7 Red Flags in IRS Penalty Audits Under the Affordable Care Act (ACA)
News, Offshore Account UpdatePosted on July 19, 2024 | Share
The Internal Revenue Service (IRS) is conducting penalty audits to enforce the Affordable Care Act’s (ACA) health insurance mandates for employers. These audits can expose employers to substantial penalties, so a strategic defense is critical. As Virginia IRS attorney Kevin E. Thorn, Managing Partner of Thorn Law Group, explains, building a strategic defense starts with understanding what (if anything) the IRS is likely to uncover during the audit process.
Potential Issues During IRS Penalty Audits Under the ACA
A variety of issues can present concerns for employers during IRS penalty audits under the ACA. For example, the following are all potential red flags for non-compliance:
1. Inconsistencies Across Tax Years
Inconsistencies across tax years, particularly with regard to the number of full-time employees (FTEs) or FTE equivalents claimed for ACA purposes, can raise concerns for revenue agents. While these inconsistencies can have valid explanations, revenue agents will typically err on the side of assuming non-compliance.
2. Inconsistencies with Other Filings
Inconsistencies with employers’ non-ACA-related filings can raise concerns for revenue agents as well. These include (but are by no means limited to) inconsistencies with the number of FTEs or FTE equivalents claimed under the Paycheck Protection Program (PPP) or the Employee Retention Credit (ERC) program.
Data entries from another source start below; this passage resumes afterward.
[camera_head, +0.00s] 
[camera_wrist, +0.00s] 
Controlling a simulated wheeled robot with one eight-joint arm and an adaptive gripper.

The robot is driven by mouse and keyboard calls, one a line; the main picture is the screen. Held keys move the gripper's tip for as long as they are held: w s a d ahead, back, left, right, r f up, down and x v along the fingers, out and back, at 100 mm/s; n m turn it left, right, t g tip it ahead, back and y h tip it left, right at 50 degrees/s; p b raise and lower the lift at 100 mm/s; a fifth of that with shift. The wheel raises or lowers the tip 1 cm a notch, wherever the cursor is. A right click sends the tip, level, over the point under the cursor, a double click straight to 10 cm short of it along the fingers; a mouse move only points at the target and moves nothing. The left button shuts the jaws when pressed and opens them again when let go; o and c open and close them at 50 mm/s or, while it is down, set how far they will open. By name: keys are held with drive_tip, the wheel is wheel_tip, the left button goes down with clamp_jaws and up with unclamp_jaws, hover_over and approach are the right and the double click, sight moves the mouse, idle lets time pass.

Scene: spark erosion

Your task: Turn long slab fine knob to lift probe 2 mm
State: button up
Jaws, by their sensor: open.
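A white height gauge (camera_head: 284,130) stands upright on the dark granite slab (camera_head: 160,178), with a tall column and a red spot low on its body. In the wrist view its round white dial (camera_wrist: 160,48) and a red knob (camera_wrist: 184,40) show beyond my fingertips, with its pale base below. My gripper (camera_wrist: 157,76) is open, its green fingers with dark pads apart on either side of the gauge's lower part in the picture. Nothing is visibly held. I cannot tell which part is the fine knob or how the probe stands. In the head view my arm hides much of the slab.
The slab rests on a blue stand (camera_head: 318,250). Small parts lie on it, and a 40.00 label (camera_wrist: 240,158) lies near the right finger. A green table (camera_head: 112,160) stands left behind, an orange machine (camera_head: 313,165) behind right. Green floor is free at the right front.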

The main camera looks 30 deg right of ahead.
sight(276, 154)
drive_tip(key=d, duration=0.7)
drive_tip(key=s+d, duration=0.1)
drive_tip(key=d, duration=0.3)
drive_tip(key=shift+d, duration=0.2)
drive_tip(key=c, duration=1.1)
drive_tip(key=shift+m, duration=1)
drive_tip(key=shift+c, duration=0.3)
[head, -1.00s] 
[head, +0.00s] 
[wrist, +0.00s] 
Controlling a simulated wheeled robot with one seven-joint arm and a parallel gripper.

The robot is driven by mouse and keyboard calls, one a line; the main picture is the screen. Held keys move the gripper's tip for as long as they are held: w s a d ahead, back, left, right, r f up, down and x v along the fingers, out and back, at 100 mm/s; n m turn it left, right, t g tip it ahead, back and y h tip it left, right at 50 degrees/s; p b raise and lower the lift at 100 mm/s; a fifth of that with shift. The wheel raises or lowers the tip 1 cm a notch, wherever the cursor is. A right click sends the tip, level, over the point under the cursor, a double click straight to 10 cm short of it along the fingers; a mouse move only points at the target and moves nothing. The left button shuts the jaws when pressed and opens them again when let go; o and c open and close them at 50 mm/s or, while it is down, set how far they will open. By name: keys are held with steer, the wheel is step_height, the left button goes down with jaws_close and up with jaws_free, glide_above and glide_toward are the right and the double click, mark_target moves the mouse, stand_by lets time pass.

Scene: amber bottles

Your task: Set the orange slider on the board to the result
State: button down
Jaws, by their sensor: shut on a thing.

3. Substantiation of FTE and FTE Equivalent Calculations
Employers must be prepared to substantiate their calculations of FTEs and FTE equivalents during IRS penalty audits under the ACA. If an employer cannot provide adequate substantiation, this will also be viewed as a red flag—and will almost certainly trigger further scrutiny.
4. Failure to Provide “Minimum Essential Coverage” or “Minimum Value”
Among several other specific and detailed requirements, the ACA obligates covered employers to provide both “minimum essential coverage” and “minimum value” to their employees. Concerns about the scope and quality of the coverage employers provide can lead to challenges during IRS penalty audits as well.
5. Failure to Meet the “Affordable” Coverage Requirements
The ACA also obligates covered employers to provide “affordable” coverage options to their employees. The “affordable” coverage threshold has changed from year to year, so employers that have not taken a proactive approach to managing ACA compliance could be at risk for unanticipated penalties.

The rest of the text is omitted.